• **DATA SHOWN**:
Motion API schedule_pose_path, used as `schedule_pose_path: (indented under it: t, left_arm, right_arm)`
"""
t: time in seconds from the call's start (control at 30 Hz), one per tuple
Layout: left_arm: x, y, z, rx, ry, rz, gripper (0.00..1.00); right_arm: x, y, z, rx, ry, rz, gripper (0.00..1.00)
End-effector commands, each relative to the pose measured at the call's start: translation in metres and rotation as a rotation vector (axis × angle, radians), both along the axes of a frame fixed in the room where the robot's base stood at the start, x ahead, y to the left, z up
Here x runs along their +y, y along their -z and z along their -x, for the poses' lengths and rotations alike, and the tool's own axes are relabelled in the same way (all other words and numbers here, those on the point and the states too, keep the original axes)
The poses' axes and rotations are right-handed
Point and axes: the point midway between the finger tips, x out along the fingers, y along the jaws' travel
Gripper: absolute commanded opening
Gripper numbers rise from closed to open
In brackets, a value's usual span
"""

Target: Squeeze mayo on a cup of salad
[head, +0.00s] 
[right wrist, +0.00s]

• **DESCRIPTION OF THE TASK**:
Extract all of the data exactly as written.

• **RESULT OF THE TASK**:
Motion API schedule_pose_path, used as `schedule_pose_path: (indented under it: t, left_arm, right_arm)`
"""
t: time in seconds from the call's start (control at 30 Hz), one per tuple
Layout: left_arm: x, y, z, rx, ry, rz, gripper (0.00..1.00); right_arm: x, y, z, rx, ry, rz, gripper (0.00..1.00)
End-effector commands, each relative to the pose measured at the call's start: translation in metres and rotation as a rotation vector (axis × angle, radians), both along the axes of a frame fixed in the room where the robot's base stood at the start, x ahead, y to the left, z up
Here x runs along their +y, y along their -z and z along their -x, for the poses' lengths and rotations alike, and the tool's own axes are relabelled in the same way (all other words and numbers here, those on the point and the states too, keep the original axes)
The poses' axes and rotations are right-handed
Point and axes: the point midway between the finger tips, x out along the fingers, y along the jaws' travel
Gripper: absolute commanded opening
Gripper numbers rise from closed to open
In brackets, a value's usual span
"""

Target: Squeeze mayo on a cup of salad
[head, +0.00s] 
[right wrist, +0.00s]

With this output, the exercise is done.